Copyright © 2002 Simon Woodside

This is an academic essay I wrote for my class on the Hellenistic Age. The topic is the Julian calendar; the theme is acculturation and obviously, the greeks. I found the whole topic to be rather interesting but you might not. It's a "serious" essay with footnotes and everything ... I got an A- so I think it must be mostly right ;-)

Introduction

In 46 B.C. Julius Caesar proclaimed the Julian calendar, a massive reform of the previous Roman calendar. One of the most remarkable things about this remarkable calendar was the Greek influence on its design. It was devised by a Greek, used the leap year first proposed by a Greek, and had months named after gods based on the Greek pantheon. Yet the influence of the Greeks on the Julian calendar is often ignored by the literature. By examining some of the available primary and secondary sources on calendars and chronology, this paper outlines the steps in the acculturation between Greeks and Romans that resulted in the Greek influence on the Julian calendar, and in the process explains how the ancient Greek and Greek-influenced calendars worked.

Calendar Basics

There are two basic events that people use calendars to measure: the cycle of the moon and the cycle of the seasons. The earliest calendars followed the moon because it is so obvious and so regular, even to the primitive eye, and because its period is short enough to be easily counted. Most early cultures based their religious festivals around lunar phases. The length of the solar year, which determines the flow of the seasons, is much longer and harder to determine. However, for an agricultural society, anticipating the seasons is vital to schedule crop plantings and harvests at the right time. Therefore, the history of the calendar has been a struggle to build an accurate calendar to measure the solar year, while still maintaining some relationship to the moon's movement for religious purposes.

Some astronomical information will be useful to understand the problem. The moon reappears in the same phase every 29.53059 (mean solar) days, called the synodic month. The sun passes back and forth between the mean vernal equinox in about 365.2422 (mean solar) days, called the tropical (mean solar) year.[1]

The central difficulty is that the synodic month and the tropical year do not divide evenly. Further causing problems is the fact that neither the lunar period (synodic month) nor the year divide into an even number of days! Ancient calendar designers thus confronted the problem of devising a calendar that could incorporate both periods without introducing an error, which over time would bring the calendar out of sync with the real movements of the heavens.

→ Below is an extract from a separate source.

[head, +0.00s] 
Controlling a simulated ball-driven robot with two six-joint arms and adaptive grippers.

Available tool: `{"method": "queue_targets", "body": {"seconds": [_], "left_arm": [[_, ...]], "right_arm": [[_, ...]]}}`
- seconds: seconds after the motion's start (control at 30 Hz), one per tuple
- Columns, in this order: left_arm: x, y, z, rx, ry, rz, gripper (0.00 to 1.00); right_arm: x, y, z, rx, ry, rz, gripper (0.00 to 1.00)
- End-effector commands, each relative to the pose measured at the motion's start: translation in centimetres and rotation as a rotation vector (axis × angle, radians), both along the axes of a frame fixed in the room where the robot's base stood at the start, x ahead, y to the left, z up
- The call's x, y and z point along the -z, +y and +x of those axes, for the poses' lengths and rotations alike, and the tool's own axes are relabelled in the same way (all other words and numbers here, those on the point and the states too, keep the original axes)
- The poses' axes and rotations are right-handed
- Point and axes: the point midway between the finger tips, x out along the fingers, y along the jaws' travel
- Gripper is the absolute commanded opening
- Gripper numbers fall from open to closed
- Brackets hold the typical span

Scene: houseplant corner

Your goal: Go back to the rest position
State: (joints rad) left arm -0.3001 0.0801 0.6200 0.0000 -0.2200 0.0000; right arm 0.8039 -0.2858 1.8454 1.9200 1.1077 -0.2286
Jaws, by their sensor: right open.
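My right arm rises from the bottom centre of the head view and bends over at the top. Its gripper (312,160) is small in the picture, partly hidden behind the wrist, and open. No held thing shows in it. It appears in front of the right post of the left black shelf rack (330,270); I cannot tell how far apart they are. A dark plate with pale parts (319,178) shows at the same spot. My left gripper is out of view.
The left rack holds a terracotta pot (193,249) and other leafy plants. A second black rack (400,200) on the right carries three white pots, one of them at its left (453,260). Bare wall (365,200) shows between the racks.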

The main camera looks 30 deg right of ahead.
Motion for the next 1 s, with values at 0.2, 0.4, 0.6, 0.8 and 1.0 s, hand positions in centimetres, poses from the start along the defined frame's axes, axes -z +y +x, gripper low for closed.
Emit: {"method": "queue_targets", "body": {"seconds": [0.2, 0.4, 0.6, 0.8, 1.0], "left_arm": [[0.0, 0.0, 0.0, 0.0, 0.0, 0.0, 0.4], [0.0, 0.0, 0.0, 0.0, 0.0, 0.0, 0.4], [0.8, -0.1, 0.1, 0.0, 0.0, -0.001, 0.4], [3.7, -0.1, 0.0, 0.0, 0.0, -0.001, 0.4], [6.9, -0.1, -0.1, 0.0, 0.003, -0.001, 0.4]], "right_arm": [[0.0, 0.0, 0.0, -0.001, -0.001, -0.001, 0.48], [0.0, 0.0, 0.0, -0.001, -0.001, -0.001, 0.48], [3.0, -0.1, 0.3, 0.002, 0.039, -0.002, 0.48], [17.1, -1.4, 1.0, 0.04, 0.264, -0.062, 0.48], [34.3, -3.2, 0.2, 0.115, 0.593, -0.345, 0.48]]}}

Hesiod's Awareness of the Solar Year

The earth's rotation around the sun also matches with changes in the constellations, and from this fact arose the earliest useful solar calendars in many cultures. The first record of a Greek solar calendar comes to us from Hesiod in his Works and Days. He wrote his text to an audience of farmers, and among other things explains to them when to plow their fields and harvest their crops. The time, he says, is when the constellation of Pleiades, containing the star Sirius, brightest in the sky, first rises above the horizon:

Pleiades rising in the dawning sky,
Harvest is nigh.
Pleiades setting in the waning night,
Plowing is right. [2]

This means that when Pleiades first appears above the horizon just before dawn, it is time to harvest, and when Pleiades sets below the horizon as night falls, it is time to plow.

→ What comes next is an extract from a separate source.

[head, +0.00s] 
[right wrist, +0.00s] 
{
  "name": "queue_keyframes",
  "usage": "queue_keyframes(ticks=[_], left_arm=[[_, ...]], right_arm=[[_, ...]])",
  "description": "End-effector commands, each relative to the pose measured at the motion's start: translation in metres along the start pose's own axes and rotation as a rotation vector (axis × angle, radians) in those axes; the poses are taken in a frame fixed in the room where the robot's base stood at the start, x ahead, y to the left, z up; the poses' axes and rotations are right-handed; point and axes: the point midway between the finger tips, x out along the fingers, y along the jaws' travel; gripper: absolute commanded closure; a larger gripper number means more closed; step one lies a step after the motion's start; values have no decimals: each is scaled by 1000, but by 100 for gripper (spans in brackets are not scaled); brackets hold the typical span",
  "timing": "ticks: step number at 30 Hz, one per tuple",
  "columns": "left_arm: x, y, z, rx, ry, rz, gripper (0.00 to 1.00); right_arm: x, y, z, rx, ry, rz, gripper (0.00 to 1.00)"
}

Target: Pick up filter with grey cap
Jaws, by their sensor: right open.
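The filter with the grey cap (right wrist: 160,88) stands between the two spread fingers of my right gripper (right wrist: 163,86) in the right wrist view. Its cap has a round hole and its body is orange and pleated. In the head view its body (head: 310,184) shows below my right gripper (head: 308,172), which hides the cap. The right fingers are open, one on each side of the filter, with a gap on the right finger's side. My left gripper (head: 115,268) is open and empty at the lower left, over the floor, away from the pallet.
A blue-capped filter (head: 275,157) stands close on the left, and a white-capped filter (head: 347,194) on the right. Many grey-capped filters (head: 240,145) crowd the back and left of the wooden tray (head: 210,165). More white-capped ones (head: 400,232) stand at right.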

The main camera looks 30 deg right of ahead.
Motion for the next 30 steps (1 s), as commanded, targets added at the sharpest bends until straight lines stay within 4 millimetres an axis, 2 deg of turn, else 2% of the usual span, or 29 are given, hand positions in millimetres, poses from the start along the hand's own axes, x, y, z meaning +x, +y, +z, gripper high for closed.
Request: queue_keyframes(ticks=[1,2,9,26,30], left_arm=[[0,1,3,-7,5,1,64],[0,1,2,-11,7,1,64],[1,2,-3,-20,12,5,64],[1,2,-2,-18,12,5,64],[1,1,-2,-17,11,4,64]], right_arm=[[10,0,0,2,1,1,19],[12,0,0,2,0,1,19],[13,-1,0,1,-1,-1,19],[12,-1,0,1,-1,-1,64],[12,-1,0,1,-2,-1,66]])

The Greek Lunisolar Calendar

Over time, the Greeks combined these calendars together into a lunisolar calendar that attempted to satisfy both the lunar and solar periods. Records show that many of the cities used different but similar calendars. The Athenian calendar is the one typically used as an example by modern texts.

The Athenian calendar by the 5th century B.C. had twelve months to a year. The months were named Hekatombion, Metageitnion, Boedromion, Pyanepsion, Maimakterion, Poseidon, Gamelion, Anthesterion, Elaphebolion, Munychion, Thargelion, and Skirophorion.[3] Each month alternated between 29 and 30 days, giving a total count of 354 days. The Athenians evidently knew that the actual year is longer that that, since they added an extra month every other year, an action known as intercalation. Still, over two years this brought the total to about 737 days, while two solar years are really about 730 days. To deal with this the Athenians seemed to intercalate months more or less as they needed them in order to synchronize their calendar with actual astronomical observations. They may have been guided by the introduction by Meton of Athens in 432 B.C.[4] of the Metonic Cycle, which showed that 235 lunar months equaled almost exactly 19 years.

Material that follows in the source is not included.